"It is never too late to be what you might have been."
Novelist, George Eliot
Think of one thing you wish you would have done, say five years ago, and revisit ways you could do something about it today.
New Year’s Day… now is the accepted time to make your regular annual good resolutions. Next week you can begin paving hell with them as usual. ~Mark Twain
The New Year is coming up soon with the tradition to make New Year’s resolutions. Unfortunately the tradition is also to forget them the next week. Only 8% of people accomplish their New Year’s resolutions according to the Opinion Corporation of Princeton, NJ.
Get off to a good start with your goals. A good way to set the intent properly for success is to take each resolution and break it into actionable steps. Each step should meet the SMART criteria: Specific, Measurable, Attainable, Realistic and Timely. If the goal cannot be defined using SMART, break it into smaller pieces until you can have bite sized chunks to start working on. In this manner, you will make progress and eventually achieve your resolutions.
You can know specifically what you want to achieve, what it looks like, and when you want it – but without a plan, you’re like a 2nd lieutenant who has a map and compass for the first time.
The next natural step after determining WHAT you want is laying out a plan to get it done.
Where many people make mistakes is assuming that having a plan is an all-or-nothing proposition: They need to have a totally laid out path from A to B, and then on to C and D, with no unknowns, and no changes. As I have said over and over again – You don’t have to get it perfect. Just get it started.
Not so! In fact, ask anyone who’s achieved anything of merit, and they will say that what they thought they were going to do wasn’t what ended up happening. But they’ll also tell you that committing to the first step was critical to their success.
Take someone who wants to lose weight. They know what they want to weigh, and they’ve decided to try a diet with walking 30 minutes a day. That’s all they need to get started because it gives them the next steps: To sign up for a meeting, attend the meeting, and begin walking.

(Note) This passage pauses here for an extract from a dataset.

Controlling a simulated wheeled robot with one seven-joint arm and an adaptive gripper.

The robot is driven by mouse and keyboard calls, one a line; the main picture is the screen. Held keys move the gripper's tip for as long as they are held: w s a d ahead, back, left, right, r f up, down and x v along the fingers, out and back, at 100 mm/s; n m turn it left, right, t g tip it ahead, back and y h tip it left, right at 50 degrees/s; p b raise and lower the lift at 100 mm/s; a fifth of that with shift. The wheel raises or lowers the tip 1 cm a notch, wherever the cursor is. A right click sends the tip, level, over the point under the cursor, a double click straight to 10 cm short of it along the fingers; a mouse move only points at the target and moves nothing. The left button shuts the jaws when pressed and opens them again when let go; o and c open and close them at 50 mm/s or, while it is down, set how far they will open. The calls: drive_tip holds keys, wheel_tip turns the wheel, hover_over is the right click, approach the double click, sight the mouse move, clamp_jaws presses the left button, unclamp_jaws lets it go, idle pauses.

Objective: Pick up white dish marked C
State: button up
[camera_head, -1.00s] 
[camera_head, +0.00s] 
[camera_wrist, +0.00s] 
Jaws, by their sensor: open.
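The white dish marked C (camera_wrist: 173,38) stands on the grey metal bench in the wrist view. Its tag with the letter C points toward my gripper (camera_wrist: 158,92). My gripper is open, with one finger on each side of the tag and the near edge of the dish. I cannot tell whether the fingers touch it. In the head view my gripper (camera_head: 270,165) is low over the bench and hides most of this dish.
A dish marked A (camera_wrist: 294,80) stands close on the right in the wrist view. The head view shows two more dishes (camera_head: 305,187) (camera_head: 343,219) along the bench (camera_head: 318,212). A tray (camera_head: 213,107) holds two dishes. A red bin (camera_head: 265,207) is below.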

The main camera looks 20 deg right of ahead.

What they can’t anticipate, though, is the weather. Or pizza night. Or the fact that they seem to be having trouble losing weight on the prescribed plan after a few weeks of success and need to shake things up a bit.
Situations change; that’s a given. Rare is the plan that is laid out in excruciating detail on Day One and followed without adjustments. You just have to be prepared to make changes along the way, but you also have to know your general direction. Without any plan at all, you are a victim of your circumstances, not knowing what’s going to move you closer to your goal and what’s going to take you farther away.
So after you’ve set your end goal in your intention, figure out that one next step and just take it. Trust that when you take that step, you’ll see the next one and the next, forward to success. You’ll know when you need to move left or right, but only if you move until the point you see ahead of you. Sometimes it’s only in retrospect that the whole path is clear, like the yellow brick road.